Acting ethically in banking and finance

Ethics in business - the importance of ensuring firms act ethically in the way they conduct business to the benefit of customers and staff - has become an increasingly key topic, not least within the banking and finance industry.

Together with city law firm Linklaters, UK Finance has this morning published an online guide to the legal, regulatory and otherwise codified expectations for firms and the individuals within them to be steered by ethical principles in determining the way in which they conduct business. The guide is not intended to set new standards, or interpret those of others, but instead to provide an overview of the various obligations. In each case it seeks to provide an insight as to why a particular issue needs to be considered. While some of the requirements in question are stipulated in statute or regulation, they are as often or not open to discretion, couched more as recommendations seeking to influence rather than instruct the way in which individuals within companies behave.

We have structured our commentary around four themes that strike us as being of relevance when considering organisational ethics, namely a firm's approach to:

  • Leadership, governance systems and controls, which are clearly vital to the development of a good culture conduct
  • The workforce, with issues marshalled in terms of an employee's lifecycle and experience within an organisation
  • Customers, again by reference to a typical lifecycle, in this case from product design to the ongoing relationship
  • Other stakeholders, including shareholders, regulators and the wider community

While the themes we talk about in the guide have parallels across the globe, conduct expectations and the ethical parameters in which they are set can often be regional or national in nature. We have therefore based the guide upon requirements set within a UK context. It is designed principally for boards, non-executive directors (NEDs) and senior managers working within banking and finance organisations, bringing together both company law and corporate governance requirements with more of a local flavour, with regulatory and market expectations that in some cases resonate more cross-border or internationally. By definition, it provides a window into some of the contemporary drivers of corporate behaviour within banking and finance, not least the very real sense that a company will be judged as much about the way in which it goes about providing its products and services, as those products and services themselves.

The closing pages within the wider community section, on sustainable finance and corporate social responsibility, point towards the expectation that greater emphasis be placed upon environmental and social responsibility, with inter-governmental, regulatory and industry-based initiatives each referencing the need for these to be integrated in corporate governance, strategy and risk management. 

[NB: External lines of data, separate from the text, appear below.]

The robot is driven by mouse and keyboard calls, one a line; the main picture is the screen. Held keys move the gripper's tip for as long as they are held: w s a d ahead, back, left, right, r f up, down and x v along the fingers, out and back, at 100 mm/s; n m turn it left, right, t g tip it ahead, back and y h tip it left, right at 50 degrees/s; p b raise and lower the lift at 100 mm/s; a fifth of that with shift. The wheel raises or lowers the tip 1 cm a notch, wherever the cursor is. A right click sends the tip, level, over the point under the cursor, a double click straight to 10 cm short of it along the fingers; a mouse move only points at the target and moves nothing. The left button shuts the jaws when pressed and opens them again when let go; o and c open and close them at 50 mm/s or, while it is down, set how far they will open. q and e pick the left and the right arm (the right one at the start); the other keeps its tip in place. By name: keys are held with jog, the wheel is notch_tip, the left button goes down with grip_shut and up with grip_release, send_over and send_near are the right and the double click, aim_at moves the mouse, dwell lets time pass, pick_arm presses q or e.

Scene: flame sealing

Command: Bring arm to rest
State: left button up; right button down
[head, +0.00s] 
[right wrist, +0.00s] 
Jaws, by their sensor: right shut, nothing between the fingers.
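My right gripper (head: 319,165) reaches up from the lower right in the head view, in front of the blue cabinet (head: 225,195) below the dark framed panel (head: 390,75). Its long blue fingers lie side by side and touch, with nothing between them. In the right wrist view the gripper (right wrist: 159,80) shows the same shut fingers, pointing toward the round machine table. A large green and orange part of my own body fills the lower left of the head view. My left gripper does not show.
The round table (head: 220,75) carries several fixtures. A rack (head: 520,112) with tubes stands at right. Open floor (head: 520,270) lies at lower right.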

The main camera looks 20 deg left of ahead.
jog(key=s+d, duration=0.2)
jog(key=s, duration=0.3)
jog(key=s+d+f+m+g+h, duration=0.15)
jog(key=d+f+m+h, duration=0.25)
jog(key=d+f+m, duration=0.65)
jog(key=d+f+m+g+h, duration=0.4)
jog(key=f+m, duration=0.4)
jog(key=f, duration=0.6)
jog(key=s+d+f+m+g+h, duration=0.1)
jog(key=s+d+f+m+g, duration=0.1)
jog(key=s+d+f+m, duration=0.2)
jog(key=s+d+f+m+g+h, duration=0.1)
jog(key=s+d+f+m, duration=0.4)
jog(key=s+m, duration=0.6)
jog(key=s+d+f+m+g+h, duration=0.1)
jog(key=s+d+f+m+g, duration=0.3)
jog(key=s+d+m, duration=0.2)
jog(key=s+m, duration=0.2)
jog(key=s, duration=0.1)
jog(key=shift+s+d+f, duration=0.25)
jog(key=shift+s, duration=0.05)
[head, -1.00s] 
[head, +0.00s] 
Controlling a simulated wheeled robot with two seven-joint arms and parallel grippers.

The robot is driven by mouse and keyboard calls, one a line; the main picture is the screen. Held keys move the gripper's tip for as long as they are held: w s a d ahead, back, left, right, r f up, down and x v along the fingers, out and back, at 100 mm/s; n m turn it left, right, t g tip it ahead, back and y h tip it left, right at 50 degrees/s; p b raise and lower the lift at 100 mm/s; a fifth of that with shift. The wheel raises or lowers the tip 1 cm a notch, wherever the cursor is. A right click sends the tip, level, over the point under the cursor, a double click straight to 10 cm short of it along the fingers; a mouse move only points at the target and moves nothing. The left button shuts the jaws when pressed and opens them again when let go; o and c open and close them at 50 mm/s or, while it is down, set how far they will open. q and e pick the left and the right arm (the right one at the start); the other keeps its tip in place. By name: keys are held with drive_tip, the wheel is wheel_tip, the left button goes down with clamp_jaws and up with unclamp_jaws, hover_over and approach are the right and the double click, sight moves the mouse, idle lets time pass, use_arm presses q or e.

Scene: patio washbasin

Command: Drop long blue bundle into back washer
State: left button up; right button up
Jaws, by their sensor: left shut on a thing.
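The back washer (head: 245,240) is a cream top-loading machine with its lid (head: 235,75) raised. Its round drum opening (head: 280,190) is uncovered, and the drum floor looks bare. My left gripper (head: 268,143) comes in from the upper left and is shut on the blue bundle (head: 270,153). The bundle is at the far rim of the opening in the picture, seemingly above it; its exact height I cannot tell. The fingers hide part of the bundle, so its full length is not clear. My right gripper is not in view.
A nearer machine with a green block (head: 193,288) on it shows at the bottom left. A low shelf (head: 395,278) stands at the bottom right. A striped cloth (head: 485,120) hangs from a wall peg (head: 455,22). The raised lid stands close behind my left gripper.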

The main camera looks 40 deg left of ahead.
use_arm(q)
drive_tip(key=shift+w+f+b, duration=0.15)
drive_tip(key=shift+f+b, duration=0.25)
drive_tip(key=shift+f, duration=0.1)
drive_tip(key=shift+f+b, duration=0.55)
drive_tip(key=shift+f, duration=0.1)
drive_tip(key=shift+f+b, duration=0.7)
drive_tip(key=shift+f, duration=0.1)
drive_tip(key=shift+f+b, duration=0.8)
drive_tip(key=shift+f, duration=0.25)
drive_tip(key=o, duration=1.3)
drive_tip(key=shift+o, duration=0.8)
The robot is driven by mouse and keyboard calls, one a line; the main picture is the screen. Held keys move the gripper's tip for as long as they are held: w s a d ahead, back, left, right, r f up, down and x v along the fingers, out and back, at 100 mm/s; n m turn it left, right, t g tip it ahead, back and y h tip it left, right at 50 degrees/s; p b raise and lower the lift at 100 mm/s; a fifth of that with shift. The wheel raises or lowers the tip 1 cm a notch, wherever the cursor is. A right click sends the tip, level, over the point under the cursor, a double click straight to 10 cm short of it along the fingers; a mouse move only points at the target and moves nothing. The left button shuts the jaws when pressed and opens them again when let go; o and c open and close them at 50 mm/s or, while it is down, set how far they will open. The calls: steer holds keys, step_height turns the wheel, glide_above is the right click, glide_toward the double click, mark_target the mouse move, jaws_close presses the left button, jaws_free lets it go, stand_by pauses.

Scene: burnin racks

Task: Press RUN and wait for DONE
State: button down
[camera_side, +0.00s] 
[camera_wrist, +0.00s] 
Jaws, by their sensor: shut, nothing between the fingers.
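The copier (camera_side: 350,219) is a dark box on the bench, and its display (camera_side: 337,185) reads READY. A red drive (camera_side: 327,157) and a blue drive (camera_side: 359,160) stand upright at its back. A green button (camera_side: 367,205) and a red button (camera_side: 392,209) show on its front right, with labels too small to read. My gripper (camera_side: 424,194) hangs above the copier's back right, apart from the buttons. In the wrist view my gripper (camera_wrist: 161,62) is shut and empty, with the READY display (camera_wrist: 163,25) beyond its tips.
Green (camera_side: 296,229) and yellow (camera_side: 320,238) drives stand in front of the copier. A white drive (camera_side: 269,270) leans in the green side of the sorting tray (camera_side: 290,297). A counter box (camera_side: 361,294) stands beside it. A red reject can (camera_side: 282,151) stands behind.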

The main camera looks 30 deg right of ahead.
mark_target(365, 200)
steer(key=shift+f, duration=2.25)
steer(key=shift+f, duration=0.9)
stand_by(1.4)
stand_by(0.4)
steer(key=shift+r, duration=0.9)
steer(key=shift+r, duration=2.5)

Should anyone wish for a crash course in UK standards then it should take no more than an afternoon to read the guide from start to finish. However, the same cannot be said of the underlying source material, which easily extends to several thousand pages and which must take several years of experience in which to gain fluency. This can be found in references and links to the most relevant legal and regulatory requirements, plus codes, guides, speeches, enforcement notices and industry standards that all provide an ethical framework intended to shape, but not dictate, the way in which business is conducted within banking and finance.

In putting together the guide, we talked to a number of regulators and standard setters, as well as to a broad range of our members. Each impressed upon us that the focus upon the way in which business is conducted is only going to intensify in the years ahead. While the various elements can be expected to evolve as we enter into an ever more technological and data driven era, our expectation is that the fundamentals reflected in the guide will prove enduring.